#### SOURCE MATERIAL:
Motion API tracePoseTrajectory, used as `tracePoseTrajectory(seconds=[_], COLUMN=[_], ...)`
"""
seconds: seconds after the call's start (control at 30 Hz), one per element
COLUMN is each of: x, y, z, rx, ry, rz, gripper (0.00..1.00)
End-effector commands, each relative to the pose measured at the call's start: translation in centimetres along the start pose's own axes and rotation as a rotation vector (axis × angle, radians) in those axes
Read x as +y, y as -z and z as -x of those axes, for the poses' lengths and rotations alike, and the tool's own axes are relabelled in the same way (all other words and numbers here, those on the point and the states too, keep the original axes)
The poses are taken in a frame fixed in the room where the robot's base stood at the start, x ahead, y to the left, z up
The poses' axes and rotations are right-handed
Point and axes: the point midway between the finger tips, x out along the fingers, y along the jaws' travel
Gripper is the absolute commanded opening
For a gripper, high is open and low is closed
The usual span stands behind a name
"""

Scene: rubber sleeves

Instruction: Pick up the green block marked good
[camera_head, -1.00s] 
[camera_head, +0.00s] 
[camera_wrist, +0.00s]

#### WHAT YOU WILL DO:
Extract all lines as given.

#### ANSWER TO THE PROBLEM:
Motion API tracePoseTrajectory, used as `tracePoseTrajectory(seconds=[_], COLUMN=[_], ...)`
"""
seconds: seconds after the call's start (control at 30 Hz), one per element
COLUMN is each of: x, y, z, rx, ry, rz, gripper (0.00..1.00)
End-effector commands, each relative to the pose measured at the call's start: translation in centimetres along the start pose's own axes and rotation as a rotation vector (axis × angle, radians) in those axes
Read x as +y, y as -z and z as -x of those axes, for the poses' lengths and rotations alike, and the tool's own axes are relabelled in the same way (all other words and numbers here, those on the point and the states too, keep the original axes)
The poses are taken in a frame fixed in the room where the robot's base stood at the start, x ahead, y to the left, z up
The poses' axes and rotations are right-handed
Point and axes: the point midway between the finger tips, x out along the fingers, y along the jaws' travel
Gripper is the absolute commanded opening
For a gripper, high is open and low is closed
The usual span stands behind a name
"""

Scene: rubber sleeves

Instruction: Pick up the green block marked good
[camera_head, -1.00s] 
[camera_head, +0.00s] 
[camera_wrist, +0.00s]

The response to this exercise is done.